On Monday evening, every single attorney general of every American state or territory joined a rare letter, which called on Congress to limit a common tactic that employers use to protect themselves from accountability when they violate the law.
The explicit purpose of the letter to congressional leaders was to urge Congress to ban what are known as “forced arbitration” clauses preventing victims of workplace sexual harassment from suing their employers. The letter, signed by Democrats and Republicans alike, represents a surprisingly broad admission by many of the nation’s leading Republican lawyers that an exploitative practice pushed by Republicans on the Supreme Court often leaves workers without meaningful recourse when their rights are violated.
To explain, forced arbitration agreements require individuals to sign away their right to sue in a real court, and instead bring disputes in a privatized arbitration system that favors corporate parties. Courts often treat these agreements as if they were entered into willingly. In reality, employers frequently order their employees to agree to forced arbitration under pain of termination.
Nor should there be any doubt why employers would engage in such strong-arm tactics. Data compiled by the Economic Policy Institute (EPI) reveal that employees are less likely to prevail over employers in arbitration than in a real court, and when employees do prevail in arbitration, they typically receive much less money.
Forced arbitration in employment, moreover, largely exists due to a Supreme Court decision that misread federal law. Though the Federal Arbitration Act of 1925 requires courts to enforce arbitration agreements in certain contexts, that law exempts contracts involving “workers engaged in foreign or interstate commerce.” Nevertheless, in Circuit City Stores v. Adams, five Republican members of the Supreme Court voted that the Federal Arbitration Act applies to workers engaged in foreign or interstate commerce.

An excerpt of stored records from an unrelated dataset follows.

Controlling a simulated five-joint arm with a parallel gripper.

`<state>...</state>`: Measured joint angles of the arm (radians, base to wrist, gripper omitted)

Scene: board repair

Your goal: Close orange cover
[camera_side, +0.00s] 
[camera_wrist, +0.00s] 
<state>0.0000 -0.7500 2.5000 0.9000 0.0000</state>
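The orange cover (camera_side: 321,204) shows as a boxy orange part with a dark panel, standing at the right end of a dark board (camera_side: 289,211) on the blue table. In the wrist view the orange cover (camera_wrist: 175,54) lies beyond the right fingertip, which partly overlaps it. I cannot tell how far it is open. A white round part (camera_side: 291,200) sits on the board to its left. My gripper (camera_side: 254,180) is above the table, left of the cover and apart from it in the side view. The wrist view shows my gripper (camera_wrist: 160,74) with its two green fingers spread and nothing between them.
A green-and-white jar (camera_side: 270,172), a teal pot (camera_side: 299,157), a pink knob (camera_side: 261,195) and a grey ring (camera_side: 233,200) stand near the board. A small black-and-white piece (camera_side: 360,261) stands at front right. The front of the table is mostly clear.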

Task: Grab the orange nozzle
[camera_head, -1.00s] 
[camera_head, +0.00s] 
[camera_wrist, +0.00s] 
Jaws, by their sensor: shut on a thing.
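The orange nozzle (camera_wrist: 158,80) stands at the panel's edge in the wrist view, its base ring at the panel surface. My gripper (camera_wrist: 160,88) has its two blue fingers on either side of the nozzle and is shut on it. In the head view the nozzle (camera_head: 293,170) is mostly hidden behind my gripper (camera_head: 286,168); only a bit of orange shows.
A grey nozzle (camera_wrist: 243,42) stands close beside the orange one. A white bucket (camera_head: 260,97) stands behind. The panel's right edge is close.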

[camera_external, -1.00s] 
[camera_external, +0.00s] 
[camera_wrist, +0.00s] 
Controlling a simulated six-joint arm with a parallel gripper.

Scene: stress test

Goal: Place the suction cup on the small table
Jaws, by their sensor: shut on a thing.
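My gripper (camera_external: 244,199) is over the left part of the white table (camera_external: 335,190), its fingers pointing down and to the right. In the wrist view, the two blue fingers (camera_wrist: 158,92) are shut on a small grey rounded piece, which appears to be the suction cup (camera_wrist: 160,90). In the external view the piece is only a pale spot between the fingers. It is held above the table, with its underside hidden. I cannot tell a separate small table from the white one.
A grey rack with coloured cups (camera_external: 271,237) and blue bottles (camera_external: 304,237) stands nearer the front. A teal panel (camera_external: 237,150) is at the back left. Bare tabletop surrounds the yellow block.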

Republicans in Congress, meanwhile, have been equally aggressive in protecting forced arbitration agreements. Last year the Consumer Financial Protection Bureau (CFPB), which at the time was still led by Democrat Richard Cordray, promulgated a rule preventing many financial firms from using forced arbitration agreements with their customers. This rule was swiftly invalidated, however, by a largely party-line vote in the Republican-led Congress.
The resolution overruling the CFPB rule was signed by Republican Donald Trump.
So the fact that every Republican attorney general in the country came out against forced arbitration, albeit only in a limited context, is a big deal. These clauses are nurtured by Republicans on the Supreme Court and shielded from harm by Republicans in Congress and the White House. And the attorneys’ general admission that forced arbitration is harmful, even if limited to the context of sexual harassment, is a major concession.
Forced arbitration’s proponents often justify it by claiming that it is beneficial to all parties. As Justice Anthony Kennedy claimed in Circuit City, “arbitration agreements allow parties to avoid the costs of litigation, a benefit that may be of particular importance in employment litigation, which often involves smaller sums of money than disputes concerning commercial contracts.” But, of course, as EPI’s data shows, one of the primary costs avoided by arbitration agreements is the cost employers must pay to compensate victims of illegal activity.
If Kennedy’s argument breaks down in the context of sexual harassment suits, there’s little reason why it wouldn’t break down in other contexts as well. Ultimately, however, a broader attack on forced arbitration will probably require a new Congress, a new president, and — given the Supreme Court’s willingness to manipulate the law in Circuit City — a new set of justices.